En effet, on le prépare depuis presqu’un mois avec Marie, triant méticuleusement les choses qu’on emmène à Bordeaux, celles qu’on devait vendre ou encore celles qui vont nous suivre pendant encore un an ici. Il nous a fallu mettre le nez dans les affaires des enfants, concrétisant un peu plus fermement leur envol réussi loin de nous. Les choix que nous avons dû faire n’ont pas toujours été simples : se délester du piano qui accompagne Marie depuis son enfance, des canapés pour lesquels nous nous étions saignés et qui ont vécu les premiers allaitements et les sauts périlleux des enfants. Il faut en même temps faire la transition vers le nouvel appartement et accepter le fait d’abandonner les plantes qu’on a bichonné. C’est un peu étrange de s’émouvoir pour un fruit de la passion qui n’a même pas encore donné de fruit ! Ça me rappelle l’insoutenable légèreté de l’être de Milan Kundera et ce chien Karénine, dont la mort m’a tiré des sanglots pendant 40 pages. J’ai pleuré toutes les larmes de mon coprs pour un chien fictif ! Alors je peux bien avoir le coeur brisé par mon petit fruit de la passion que j’ai vu grandir depuis ses premières pousses, que j’ai tutoré avec amour, lui enseignant de ne pas s’accrocher à n’importe qui car « on ne grimpe pas quand on ne connaît pas », le couvrant d’attention dans les hivers rigoureux à 10 degrés du Liban. Je suis assis dans mon canapé (du moins c’est encore le mien pour quelques heures) avec l’armée de déménageurs qui s’agite et je vois bien que mon fruit de la passion s’inquiète de tout ce remue-ménage, qu’il sent bien ce qui se trame. Il faut dire que c’est un fruit de la passion tanzanien, ça explique son caractère émotif.

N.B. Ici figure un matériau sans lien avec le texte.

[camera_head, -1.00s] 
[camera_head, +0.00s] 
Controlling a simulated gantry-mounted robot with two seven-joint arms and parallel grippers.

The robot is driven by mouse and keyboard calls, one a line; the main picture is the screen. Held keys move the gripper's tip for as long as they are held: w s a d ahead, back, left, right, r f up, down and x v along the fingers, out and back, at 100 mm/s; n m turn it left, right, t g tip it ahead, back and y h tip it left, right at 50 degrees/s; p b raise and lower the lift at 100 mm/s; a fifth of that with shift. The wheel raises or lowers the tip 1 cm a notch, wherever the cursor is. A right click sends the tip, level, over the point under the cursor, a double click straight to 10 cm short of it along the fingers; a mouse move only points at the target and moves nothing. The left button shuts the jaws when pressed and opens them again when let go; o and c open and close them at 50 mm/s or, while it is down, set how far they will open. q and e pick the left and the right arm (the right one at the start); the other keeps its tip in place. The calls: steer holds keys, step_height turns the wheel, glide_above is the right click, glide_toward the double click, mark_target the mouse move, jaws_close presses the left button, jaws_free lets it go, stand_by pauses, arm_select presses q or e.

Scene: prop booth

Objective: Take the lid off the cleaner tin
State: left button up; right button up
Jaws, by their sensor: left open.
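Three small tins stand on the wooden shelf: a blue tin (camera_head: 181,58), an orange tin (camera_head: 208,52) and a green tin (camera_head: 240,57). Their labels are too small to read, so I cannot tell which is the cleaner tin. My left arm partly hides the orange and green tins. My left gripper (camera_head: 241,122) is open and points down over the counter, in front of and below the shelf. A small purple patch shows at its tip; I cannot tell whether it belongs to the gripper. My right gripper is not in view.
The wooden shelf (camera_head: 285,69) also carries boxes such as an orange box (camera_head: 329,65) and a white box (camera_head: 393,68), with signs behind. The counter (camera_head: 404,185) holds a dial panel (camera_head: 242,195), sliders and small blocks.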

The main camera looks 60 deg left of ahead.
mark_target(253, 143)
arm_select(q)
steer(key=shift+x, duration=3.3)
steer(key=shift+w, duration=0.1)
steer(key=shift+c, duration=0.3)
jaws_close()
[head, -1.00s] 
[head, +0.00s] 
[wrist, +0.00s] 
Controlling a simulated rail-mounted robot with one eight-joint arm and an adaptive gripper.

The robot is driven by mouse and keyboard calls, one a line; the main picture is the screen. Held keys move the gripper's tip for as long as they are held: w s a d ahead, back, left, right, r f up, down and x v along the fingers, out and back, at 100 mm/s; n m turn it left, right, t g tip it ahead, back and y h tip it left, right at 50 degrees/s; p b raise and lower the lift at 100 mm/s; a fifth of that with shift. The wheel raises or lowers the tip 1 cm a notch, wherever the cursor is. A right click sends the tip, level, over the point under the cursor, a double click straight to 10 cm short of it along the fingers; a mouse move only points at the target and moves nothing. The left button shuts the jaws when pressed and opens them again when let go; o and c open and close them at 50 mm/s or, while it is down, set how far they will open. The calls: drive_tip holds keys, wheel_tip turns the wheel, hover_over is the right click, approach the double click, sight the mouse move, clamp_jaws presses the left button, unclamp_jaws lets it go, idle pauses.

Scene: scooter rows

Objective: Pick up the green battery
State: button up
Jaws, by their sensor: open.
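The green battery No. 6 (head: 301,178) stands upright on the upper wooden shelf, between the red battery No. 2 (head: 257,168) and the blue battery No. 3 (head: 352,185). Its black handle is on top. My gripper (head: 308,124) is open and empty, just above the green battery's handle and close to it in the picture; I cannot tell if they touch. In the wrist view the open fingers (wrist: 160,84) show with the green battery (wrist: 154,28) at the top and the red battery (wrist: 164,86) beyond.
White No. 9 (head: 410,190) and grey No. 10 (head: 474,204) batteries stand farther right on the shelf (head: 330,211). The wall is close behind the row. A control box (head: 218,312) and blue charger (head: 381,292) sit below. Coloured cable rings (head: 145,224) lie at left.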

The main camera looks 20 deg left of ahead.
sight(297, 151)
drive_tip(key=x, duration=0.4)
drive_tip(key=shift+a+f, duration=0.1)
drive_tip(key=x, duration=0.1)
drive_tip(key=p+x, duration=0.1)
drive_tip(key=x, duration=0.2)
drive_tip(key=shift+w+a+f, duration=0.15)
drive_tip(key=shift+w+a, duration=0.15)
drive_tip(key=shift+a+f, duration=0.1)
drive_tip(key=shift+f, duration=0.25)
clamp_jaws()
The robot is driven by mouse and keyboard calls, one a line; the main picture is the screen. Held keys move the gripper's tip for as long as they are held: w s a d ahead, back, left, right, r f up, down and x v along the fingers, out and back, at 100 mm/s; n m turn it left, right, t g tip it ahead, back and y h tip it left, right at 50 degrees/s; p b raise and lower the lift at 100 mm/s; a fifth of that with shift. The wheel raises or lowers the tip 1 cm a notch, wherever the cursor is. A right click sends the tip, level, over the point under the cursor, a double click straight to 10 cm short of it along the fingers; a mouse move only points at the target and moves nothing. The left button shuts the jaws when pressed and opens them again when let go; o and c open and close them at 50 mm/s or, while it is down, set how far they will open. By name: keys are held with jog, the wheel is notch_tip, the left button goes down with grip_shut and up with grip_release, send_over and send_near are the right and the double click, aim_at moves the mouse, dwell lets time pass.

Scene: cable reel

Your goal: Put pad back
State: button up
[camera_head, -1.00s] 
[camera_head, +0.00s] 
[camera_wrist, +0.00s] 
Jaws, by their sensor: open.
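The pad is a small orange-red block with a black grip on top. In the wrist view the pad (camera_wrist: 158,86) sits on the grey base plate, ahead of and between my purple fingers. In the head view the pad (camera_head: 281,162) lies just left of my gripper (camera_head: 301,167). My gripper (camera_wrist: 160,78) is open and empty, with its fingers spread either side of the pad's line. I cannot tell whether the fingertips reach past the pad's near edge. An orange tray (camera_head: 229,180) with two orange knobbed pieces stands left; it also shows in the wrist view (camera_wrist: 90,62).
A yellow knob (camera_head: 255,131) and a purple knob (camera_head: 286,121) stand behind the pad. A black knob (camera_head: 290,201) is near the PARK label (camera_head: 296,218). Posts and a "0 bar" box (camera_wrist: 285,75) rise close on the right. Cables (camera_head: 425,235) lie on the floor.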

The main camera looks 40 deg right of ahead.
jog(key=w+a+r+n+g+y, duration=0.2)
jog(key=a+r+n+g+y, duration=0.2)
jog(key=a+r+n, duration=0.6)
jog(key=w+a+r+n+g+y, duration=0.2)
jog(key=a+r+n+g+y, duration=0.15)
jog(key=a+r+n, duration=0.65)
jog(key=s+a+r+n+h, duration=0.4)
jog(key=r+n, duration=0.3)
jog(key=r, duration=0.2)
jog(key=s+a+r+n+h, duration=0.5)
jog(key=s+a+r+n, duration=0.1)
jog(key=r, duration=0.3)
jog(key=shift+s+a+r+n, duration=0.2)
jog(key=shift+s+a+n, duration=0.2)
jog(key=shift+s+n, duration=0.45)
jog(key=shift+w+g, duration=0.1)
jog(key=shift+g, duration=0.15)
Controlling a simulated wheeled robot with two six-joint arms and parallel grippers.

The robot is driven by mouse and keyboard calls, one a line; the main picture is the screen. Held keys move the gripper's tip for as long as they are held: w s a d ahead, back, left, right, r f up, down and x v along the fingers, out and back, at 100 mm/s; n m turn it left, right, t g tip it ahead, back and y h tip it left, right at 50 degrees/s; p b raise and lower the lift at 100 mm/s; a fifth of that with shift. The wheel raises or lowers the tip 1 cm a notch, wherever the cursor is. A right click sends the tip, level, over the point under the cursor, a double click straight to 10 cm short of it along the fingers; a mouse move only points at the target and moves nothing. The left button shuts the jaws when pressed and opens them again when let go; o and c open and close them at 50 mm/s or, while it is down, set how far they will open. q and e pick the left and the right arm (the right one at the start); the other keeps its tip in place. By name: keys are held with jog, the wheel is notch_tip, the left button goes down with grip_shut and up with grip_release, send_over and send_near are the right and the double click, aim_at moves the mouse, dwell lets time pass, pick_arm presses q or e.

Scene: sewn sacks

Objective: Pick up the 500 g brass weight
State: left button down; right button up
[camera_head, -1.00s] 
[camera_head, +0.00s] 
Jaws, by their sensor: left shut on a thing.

Du coup, mon vague-à-l’âme est à l’unisson de ma plante adorée. Je suis heureux de me projeter vers notre appartement de Bordeaux, pour retrouver des amis qui me manquent, me rapprocher de la famille, des enfants bien-sûr, … mais j’ai un peu peur de ce qui m’attend. Céline me parlait de l’impatriation: ce moment où tu te rends compte que tu as perdu les codes de ton propre pays et lors duquel tu dois redécouvrir son fonctionnement. Par exemple, nous sommes allés voir un spectacle de Sophia Aram à Noël, cadeau de mon beau-f, et je n’ai pas compris les trois quarts du spectacle car je ne connais plus les hommes politiques de mon propre pays, ignorant les polémiques et les petites phrases qui les agitent. Du coup, je me suis senti brutalement en décalage. Je regarde souvent « N’oubliez pas les paroles ». Ok c’est pas très intello mais je préfère cela au JT anxiogène de France 2 (j’aime bien en revanche le Journal des Solutions de France 3 qui montre qu’il y a aussi pas mal de choses qui vont bien en France). Donc je me retrouve souvent devant cette émission de variété, me régalant des chorégraphies ridicules du pseudo-public derrière le chanteur, et rêvant d’y voir un jour mon pote Jules se tortillant avec frénésie comme lors de toute soirée dignement arrosée . Je suis certain qu’il ferait un tabac ! Donc je suis devant ma télé et je suis assez régulièrement coi car le titre hurlé à la mort, par le candidat me fait me sentir indubitablement ignorant, n’ayant aucune connaissance de cette chanson (pour certaines d’entre elles, je m’estime chanceux de ne pas les connaître 😀 ). On peut ressentir la même chose pour les films, livres ou spectacles … me voilà acculturé, étranger à mon propre pays , incongruité quelque peu angoissante.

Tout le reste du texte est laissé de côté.